··· Extracted data

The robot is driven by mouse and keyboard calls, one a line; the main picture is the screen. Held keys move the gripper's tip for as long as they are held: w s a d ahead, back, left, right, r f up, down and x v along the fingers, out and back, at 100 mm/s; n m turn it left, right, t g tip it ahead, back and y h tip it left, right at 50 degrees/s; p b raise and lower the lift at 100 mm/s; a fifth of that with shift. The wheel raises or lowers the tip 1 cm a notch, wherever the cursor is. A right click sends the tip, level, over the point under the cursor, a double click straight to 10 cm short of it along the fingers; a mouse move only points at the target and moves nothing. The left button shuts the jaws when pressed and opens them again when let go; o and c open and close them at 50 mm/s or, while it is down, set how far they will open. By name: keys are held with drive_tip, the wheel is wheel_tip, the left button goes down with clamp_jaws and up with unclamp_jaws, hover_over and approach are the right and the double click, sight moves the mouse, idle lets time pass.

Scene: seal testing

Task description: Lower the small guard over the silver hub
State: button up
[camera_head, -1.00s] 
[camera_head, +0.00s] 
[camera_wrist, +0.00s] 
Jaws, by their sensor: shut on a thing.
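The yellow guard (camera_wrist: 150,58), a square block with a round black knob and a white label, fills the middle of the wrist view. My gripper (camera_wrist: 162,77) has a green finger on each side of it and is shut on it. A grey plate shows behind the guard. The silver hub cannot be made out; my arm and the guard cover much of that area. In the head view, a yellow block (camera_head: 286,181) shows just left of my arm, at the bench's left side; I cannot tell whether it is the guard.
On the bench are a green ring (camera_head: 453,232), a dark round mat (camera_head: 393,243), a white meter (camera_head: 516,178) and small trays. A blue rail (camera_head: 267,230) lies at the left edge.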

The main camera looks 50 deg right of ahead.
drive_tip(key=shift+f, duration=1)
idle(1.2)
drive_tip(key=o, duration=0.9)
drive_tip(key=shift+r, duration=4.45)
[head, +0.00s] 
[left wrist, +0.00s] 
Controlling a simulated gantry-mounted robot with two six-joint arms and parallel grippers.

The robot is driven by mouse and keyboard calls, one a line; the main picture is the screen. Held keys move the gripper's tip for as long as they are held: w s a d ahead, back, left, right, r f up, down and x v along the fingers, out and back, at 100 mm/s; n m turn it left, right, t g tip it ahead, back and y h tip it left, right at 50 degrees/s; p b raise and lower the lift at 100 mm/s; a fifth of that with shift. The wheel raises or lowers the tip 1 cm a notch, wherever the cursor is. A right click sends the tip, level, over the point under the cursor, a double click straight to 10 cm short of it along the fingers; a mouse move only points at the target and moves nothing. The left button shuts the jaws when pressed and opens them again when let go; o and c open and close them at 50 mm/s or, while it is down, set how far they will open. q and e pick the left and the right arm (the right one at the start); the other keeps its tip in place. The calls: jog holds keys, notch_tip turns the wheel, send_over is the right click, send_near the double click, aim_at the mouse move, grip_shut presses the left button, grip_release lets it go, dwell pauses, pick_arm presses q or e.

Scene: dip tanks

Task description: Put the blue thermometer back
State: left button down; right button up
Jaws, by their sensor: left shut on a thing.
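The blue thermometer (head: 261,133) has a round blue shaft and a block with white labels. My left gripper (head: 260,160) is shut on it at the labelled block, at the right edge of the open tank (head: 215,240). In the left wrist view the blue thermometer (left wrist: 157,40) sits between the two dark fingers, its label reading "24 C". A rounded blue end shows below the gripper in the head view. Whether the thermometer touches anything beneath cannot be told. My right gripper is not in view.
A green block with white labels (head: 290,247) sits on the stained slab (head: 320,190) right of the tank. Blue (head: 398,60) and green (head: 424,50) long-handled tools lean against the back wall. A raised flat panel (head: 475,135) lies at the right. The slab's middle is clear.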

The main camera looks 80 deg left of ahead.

······

Brief:
Transcribe, word for word, every line from the one containing "Scene: dip tanks" through the final line of the entries, and nothing else.

Task output:
Scene: dip tanks

Task description: Put the blue thermometer back
State: left button down; right button up
Jaws, by their sensor: left shut on a thing.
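The blue thermometer (head: 261,133) has a round blue shaft and a block with white labels. My left gripper (head: 260,160) is shut on it at the labelled block, at the right edge of the open tank (head: 215,240). In the left wrist view the blue thermometer (left wrist: 157,40) sits between the two dark fingers, its label reading "24 C". A rounded blue end shows below the gripper in the head view. Whether the thermometer touches anything beneath cannot be told. My right gripper is not in view.
A green block with white labels (head: 290,247) sits on the stained slab (head: 320,190) right of the tank. Blue (head: 398,60) and green (head: 424,50) long-handled tools lean against the back wall. A raised flat panel (head: 475,135) lies at the right. The slab's middle is clear.

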The main camera looks 80 deg left of ahead.

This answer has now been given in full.